### Dataset records:
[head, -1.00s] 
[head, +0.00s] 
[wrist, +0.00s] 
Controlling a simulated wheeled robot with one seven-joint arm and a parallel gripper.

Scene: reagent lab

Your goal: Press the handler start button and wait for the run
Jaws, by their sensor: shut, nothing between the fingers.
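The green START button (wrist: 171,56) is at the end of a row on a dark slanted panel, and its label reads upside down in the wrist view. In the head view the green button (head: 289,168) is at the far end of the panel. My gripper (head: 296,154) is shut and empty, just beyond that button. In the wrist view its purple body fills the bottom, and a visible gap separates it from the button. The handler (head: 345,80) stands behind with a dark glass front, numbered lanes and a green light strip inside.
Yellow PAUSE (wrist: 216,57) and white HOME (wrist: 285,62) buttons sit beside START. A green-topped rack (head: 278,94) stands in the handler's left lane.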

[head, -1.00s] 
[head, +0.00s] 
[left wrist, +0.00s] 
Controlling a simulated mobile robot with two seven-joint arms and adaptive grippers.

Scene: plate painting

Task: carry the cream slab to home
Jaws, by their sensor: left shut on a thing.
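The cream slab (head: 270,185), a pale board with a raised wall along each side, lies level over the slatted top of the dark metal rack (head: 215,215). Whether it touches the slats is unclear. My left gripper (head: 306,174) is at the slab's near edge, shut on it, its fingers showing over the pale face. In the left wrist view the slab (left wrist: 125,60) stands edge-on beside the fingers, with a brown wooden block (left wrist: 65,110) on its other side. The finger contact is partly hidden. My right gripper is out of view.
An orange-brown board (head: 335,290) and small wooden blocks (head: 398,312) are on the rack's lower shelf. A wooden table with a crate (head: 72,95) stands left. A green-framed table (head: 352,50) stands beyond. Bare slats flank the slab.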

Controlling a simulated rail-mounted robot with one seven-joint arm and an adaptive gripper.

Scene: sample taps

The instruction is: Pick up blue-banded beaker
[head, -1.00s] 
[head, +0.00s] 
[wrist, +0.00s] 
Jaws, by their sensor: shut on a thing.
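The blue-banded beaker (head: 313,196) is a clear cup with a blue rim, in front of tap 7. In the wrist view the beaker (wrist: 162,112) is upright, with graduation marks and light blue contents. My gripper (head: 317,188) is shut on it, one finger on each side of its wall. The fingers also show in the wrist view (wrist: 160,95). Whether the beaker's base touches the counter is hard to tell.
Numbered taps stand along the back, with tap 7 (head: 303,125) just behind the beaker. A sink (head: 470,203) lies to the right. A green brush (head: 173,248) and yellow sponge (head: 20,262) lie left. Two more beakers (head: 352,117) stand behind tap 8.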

### Task goal:
Reproduce each line holding the word "Scene".

### Written solution:
Scene: reagent lab
Scene: plate painting
Scene: sample taps

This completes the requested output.